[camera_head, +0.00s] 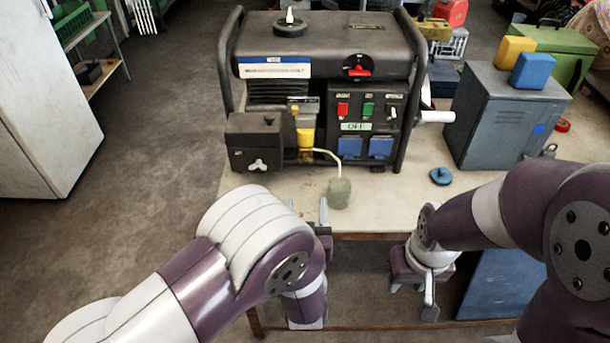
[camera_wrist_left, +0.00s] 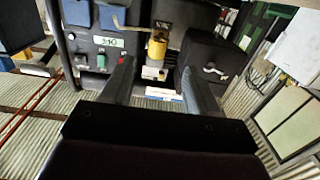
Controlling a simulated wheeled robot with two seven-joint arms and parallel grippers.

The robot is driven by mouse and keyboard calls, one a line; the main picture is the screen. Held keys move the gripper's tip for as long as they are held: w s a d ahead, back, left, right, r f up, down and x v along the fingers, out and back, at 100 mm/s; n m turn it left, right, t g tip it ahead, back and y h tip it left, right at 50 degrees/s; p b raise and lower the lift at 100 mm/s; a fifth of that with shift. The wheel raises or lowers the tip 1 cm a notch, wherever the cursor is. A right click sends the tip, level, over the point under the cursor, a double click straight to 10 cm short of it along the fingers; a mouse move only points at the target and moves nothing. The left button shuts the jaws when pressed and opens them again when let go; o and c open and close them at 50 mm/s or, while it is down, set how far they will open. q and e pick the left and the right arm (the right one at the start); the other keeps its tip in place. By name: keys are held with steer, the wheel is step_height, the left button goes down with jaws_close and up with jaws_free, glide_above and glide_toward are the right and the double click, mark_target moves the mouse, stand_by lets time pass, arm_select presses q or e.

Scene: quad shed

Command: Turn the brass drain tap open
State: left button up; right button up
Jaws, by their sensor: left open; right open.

• **GOAL OF THE EXERCISE**
Return only the lines from the start of the data through the line that contains "Controlling a simulated", please, copying them exactly and omitting all pictures.

• **ANSWER BELOW**
[camera_head, +0.00s] 
[camera_wrist_left, +0.00s] 
Controlling a simulated wheeled robot with two seven-joint arms and parallel grippers.

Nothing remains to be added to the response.